Wednesday, May 31, 2006

Alan Kuperman needs to be smacked

[This is a guest post by tas]

I'm about to scream after reading this New York Times op-ed on Darfur by one Alan Kuperman. Let me show you why.

Darfur was never the simplistic morality tale purveyed by the news media and humanitarian organizations. The region's blacks, painted as long-suffering victims, actually were the oppressors less than two decades ago — denying Arab nomads access to grazing areas essential to their survival. Violence was initiated not by Arab militias but by the black rebels who in 2003 attacked police and military installations. The most extreme Islamists are not in the government but in a faction of the rebels sponsored by former Deputy Prime Minister Hassan al-Turabi, after he was expelled from the regime. Cease-fires often have been violated first by the rebels, not the government, which has pledged repeatedly to admit international peacekeepers if the rebels halt their attacks.

I've been researching this conflict for a while and I do realize that there are two sides, and the Darfuri rebel groups aren't exactly heros here, either... But to paint a bad picture of the rebel groups and use that to compare them to the Sudanese government, in a manner which portrays Khartoum as being innocent, is absurd. It's the Sudanese government that has armed and given intelligence to the Janjaweed and given them the ability to attack Darfuri people, and it's the Sudanese government which has used its own airdraft and soldiers to join the Janjaweed on their attacks. And while there are Darfuri rebel groups also forcing this conflict, the fact that makes this a genocide is that the people of Darfur are completely overmatched by the Janjaweed and Sudanese military, and it's those two groups which are committing horrible crimes in Darfur. We're talking brutal murders, rape camps for women and children, burning down villiages, throwing dead animals in wells to poison the water supply... These are atrocious crimes aganst humanity that have led to the murder of over 400,000 Darfuri people. For Kuperman to pin the blame squarely on the Darfuri rebel groups while painting the Sudanese government in an innocent light is simply dishonest.

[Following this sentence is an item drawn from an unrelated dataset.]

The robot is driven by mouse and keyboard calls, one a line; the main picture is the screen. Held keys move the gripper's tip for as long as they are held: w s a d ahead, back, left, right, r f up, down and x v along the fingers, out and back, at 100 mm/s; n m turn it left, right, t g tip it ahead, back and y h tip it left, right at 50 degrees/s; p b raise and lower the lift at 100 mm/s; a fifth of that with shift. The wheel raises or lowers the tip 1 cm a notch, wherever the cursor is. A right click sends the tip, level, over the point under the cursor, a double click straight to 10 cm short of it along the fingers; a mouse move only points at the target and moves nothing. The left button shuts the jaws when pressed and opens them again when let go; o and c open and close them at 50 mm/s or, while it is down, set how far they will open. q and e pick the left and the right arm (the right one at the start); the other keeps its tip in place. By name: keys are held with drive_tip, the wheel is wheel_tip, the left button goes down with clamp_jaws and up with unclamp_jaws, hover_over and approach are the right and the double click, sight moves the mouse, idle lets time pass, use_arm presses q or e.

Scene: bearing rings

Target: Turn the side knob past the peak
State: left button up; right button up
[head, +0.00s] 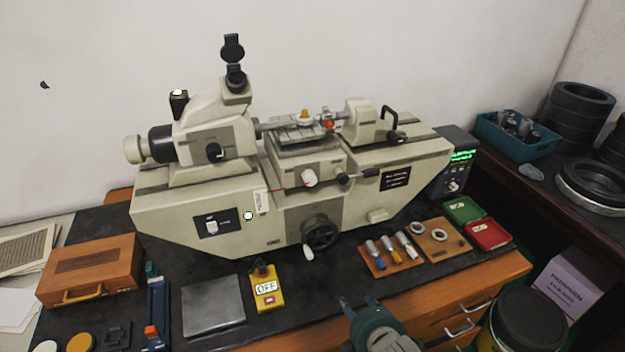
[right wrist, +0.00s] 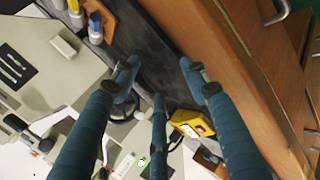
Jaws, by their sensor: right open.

Unbelievably, Kuperman then goes on to blame the activists who have been clamoring against the Darfur genocide for that very genocide.

The rebels, much weaker than the government, would logically have sued for peace long ago. Because of the Save Darfur movement, however, the rebels believe that the longer they provoke genocidal retaliation, the more the West will pressure Sudan to hand them control of the region.

Hey Kupster, maybe if the United Nations and western powers had listened to the Save Darfur movement and taken the crisis as a serious problem sooner, we wouldn't be having this discussion. But the fact is that they didn't; nobody did. And the voracity of the genocide, perpetrated by the Sudanese government that you're defending, continued. So don't you dare blame us for the deaths of hundreds of thousands of innocent people, and don't blame us for the attitudes of the Darfuri rebel groups, either. If all of my friends and family were being slaughtered I think I'd be a little defiant, too. One shitty peace deal from an untrusted party doesn't heal all wounds, especially when it's not just the Darfuri rebels that have broken the previous cease fire agreements.